He leído un libro (no se le puede denominar novela, aunque
novela sea un término con el que se puede denominar cualquier libro, o sea, que
tal vez sí que se le puede denominar novela) que, por fin, me ha gustado tanto que
me ha dado ganas de escribir sobre él. Un poco absurdo, si lo pensamos, leer un
libro que te gusta mucho te lleva a escribir unas palabras sobre lo mucho que
te ha gustado el libro, como si esto fuera una especie de culto, de religión en
la que el proselitista que todos llevamos dentro (capaz en otros tiempos de
marchar a las Cruzadas por si acaso no bastaba con la palabra para convencer a
los mahometanos) se hiciera por un rato con el control de todo el sistema (I'm afraid. I'm afraid, Dave. Dave, my mind
is going).
Antes de continuar, el título: La liebre con ojos de ámbar, el subtítulo: Una herencia oculta, el autor: Edmund de Waal, la editorial:
Acantilado. Solo con mencionar esta editorial ya debería bastar, que conste.
Pero bueno. El libro es la investigación de un señor holandés, ceramista (como
si esto no fuera suficientemente particular), descendiente de una riquísima
familia de banqueros judíos centroeuropeos que hicieron fortuna desde la segunda
mitad del siglo XIX hasta (sí, lo han adivinado) la Segunda Guerra Mundial.
El libro tiene un comienzo maravilloso en el que el autor nos
habla, como artesano siempre en búsqueda de la porcelana perfecta, de los netsuke, pequeñas piezas de cerámica
propias de la tradición japonesa y de sus cualidades, de su lustre, de su material,
de su tamaño, de su tacto. De su perfección, en suma. Con solo haber
seguido algunas páginas más hablándome de porcelana, de objetos concebidos para
el disfrute sensual, de la incansable búsqueda de nuevos maestros, de la mirada
occidental sobre Japón, ya me habría bastado. Un poco como El elogio de la sombra, escrito por un occidental en lugar de por
Tanizaki y centrado en exclusiva en esas figurillas.

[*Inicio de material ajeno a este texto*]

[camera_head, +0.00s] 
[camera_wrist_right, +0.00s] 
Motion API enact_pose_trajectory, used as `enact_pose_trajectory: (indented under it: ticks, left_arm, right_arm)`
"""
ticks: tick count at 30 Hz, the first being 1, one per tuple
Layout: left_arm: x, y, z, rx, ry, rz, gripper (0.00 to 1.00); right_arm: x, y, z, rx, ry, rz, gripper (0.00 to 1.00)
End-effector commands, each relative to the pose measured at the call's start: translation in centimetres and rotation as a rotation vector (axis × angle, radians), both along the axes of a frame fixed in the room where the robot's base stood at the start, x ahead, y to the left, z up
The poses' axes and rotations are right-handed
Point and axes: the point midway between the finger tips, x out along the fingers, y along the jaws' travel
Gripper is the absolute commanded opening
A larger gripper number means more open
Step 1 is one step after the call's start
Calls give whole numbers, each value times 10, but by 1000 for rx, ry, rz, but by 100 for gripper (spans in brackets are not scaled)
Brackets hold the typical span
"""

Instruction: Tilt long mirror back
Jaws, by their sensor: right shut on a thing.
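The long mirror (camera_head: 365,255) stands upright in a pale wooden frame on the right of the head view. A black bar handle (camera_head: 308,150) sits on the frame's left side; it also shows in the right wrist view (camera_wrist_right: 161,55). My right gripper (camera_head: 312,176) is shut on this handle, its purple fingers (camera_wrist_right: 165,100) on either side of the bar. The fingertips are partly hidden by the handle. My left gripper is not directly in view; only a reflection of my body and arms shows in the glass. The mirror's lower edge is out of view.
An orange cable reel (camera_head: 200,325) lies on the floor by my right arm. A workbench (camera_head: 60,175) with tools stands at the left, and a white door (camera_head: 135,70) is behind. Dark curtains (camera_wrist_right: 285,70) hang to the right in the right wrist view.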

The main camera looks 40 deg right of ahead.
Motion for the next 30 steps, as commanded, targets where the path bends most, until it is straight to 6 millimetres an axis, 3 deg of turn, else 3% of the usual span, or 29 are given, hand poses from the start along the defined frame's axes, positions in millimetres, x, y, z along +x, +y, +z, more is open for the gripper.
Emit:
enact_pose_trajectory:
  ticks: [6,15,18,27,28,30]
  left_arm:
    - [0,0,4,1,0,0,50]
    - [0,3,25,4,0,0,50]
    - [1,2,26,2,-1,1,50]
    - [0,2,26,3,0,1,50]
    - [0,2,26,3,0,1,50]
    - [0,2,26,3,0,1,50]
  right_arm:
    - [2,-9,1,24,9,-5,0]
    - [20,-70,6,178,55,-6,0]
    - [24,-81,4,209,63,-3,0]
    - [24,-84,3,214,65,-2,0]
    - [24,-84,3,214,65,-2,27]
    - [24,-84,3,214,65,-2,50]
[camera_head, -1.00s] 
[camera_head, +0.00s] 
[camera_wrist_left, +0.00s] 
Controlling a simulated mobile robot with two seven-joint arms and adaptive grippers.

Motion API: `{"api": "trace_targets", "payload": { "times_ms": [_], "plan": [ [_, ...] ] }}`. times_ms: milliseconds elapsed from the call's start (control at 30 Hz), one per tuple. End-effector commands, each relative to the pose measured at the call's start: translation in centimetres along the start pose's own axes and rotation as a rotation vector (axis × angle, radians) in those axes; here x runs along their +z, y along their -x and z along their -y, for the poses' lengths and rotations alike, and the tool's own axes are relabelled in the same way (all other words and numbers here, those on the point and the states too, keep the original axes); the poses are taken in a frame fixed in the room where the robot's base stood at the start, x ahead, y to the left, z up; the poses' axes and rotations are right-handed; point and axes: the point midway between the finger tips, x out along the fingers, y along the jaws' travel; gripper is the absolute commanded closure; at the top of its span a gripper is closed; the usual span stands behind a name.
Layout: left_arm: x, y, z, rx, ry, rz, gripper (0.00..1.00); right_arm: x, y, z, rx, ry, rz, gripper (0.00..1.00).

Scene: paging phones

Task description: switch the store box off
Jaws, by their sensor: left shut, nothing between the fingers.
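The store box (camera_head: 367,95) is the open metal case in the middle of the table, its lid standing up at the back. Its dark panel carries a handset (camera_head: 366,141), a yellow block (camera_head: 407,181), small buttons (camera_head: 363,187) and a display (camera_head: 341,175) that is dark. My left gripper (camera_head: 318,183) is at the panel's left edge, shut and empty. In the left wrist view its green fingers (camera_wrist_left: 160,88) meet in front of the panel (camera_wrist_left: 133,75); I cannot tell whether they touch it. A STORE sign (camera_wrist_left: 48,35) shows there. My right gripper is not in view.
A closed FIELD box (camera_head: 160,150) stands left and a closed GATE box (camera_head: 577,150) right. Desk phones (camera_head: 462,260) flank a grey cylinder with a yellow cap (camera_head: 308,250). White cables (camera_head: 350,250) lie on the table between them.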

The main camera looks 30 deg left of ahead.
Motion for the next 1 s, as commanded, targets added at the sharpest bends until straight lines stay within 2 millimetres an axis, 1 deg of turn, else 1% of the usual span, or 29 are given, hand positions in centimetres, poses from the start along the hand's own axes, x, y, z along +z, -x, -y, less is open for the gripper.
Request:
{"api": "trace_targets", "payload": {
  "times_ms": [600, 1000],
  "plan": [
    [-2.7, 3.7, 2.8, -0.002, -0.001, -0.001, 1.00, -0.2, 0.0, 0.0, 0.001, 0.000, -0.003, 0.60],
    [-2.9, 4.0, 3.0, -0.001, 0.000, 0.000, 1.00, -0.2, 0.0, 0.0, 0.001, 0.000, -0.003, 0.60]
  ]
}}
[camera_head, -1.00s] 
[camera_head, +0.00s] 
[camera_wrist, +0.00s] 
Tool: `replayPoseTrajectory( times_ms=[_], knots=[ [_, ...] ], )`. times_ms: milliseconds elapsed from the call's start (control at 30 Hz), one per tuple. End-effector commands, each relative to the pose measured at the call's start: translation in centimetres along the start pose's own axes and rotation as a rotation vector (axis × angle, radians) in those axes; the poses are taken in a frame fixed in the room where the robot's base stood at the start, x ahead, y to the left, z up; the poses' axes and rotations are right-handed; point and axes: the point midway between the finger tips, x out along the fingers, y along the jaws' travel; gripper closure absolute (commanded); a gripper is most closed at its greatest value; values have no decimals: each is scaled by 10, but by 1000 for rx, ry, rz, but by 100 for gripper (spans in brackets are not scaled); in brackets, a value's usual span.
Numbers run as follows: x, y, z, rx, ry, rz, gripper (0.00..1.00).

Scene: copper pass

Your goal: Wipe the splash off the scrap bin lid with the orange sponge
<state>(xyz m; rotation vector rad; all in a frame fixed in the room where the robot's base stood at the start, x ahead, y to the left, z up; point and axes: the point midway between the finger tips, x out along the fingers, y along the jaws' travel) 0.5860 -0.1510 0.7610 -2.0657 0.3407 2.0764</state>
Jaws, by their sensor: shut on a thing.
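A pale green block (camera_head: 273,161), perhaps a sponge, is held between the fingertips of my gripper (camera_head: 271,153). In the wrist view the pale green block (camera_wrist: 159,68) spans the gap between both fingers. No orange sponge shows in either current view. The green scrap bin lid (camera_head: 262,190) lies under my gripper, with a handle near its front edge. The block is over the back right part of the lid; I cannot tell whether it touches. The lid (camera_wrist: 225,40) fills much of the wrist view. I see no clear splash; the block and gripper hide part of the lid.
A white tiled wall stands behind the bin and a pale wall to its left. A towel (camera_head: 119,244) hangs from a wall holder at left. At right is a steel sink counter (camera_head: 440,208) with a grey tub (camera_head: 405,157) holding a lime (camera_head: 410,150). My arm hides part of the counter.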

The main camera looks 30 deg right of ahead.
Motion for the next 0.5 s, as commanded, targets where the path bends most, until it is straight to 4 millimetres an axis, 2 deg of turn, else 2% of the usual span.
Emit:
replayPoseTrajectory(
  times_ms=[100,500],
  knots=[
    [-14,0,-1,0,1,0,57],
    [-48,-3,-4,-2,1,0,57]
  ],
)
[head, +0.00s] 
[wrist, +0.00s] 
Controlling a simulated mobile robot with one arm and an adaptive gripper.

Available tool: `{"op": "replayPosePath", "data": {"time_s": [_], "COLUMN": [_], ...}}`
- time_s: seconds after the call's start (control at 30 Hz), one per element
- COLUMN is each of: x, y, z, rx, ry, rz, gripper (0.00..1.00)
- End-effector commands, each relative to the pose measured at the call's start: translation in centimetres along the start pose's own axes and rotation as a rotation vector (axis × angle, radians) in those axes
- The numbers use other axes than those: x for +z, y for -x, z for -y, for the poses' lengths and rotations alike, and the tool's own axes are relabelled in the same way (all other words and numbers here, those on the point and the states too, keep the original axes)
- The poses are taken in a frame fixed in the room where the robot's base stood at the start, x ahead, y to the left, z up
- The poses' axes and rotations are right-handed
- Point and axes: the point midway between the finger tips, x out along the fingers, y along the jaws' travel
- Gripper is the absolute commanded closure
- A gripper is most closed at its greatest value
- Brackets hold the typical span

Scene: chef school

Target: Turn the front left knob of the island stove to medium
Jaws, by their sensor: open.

Estas piezas llegan a sus manos y el autor se siente interpelado
por ellas, siente la necesidad de investigar sobre esas figurillas minúsculas,
sobre los lugares en los que ha estado, sobre quiénes las tocaron, las
apreciaron, sobre cómo han acabado formando parte de las cosas que le
pertenecen y, voilà, una cosa le lleva a otra, su familia se va extendiendo de un
país a otro, de una época a otra y de Japón, nos vemos en el París de los
impresionistas a finales del siglo XIX, en la Viena del Imperio Austrohúngaro o
en la Odesa actual. Y ya pueden imaginar los cameos estelares, dados los
lugares y las épocas que aparecen en el libro. Proust (que toma a su
tatarabuelo Charles como parte de su modelo en el duque de Guermantes),
Pissarro, Degas, Sweig, Schnitzler, la Ringstrasse, hordas de camisas pardas, el
Anschluss, la destrucción de Tokio, el
puto siglo XX europeo al completo.
Lo bueno de escribir sobre libros es que no tienes que
pensar el tema, que viene solo, y
luego puedes utilizarlo como excusa para escribir sobre lo que quieras. En mi
caso quiero escribir sobre el concepto de propiedad, la banca, el dinero, el
nazismo, la maravillosa Europa de entreguerras (tan maravillosa que cuando en
los años 30 explotaron los fascismos los contentos ciudadanos hicieron cola
para apalear judíos asimilados que no lo parecían), el Tokio destruido tras la
guerra, la sorprendente creación de la Unión Europea, la tradición del
estudioso judío (27% de premios Nobel frente al 0,5 % de la población mundial). Lo malo de escribir sobre libros es que, dado que el espacio es limitado en este medio y no quiero aburrir a nadie, todas esas maravillosas reflexiones que podría incluir aquí van a quedarse en espera, porque desplegar las plumas para conquistar el favor de las hembras es algo que hacen los pájaros y no los simios evolucionados.
Siempre estamos siendo quienes fuimos una vez, por mucho que
nos intenten convencer de lo contrario. Y recuerden que una vez yo fui librero.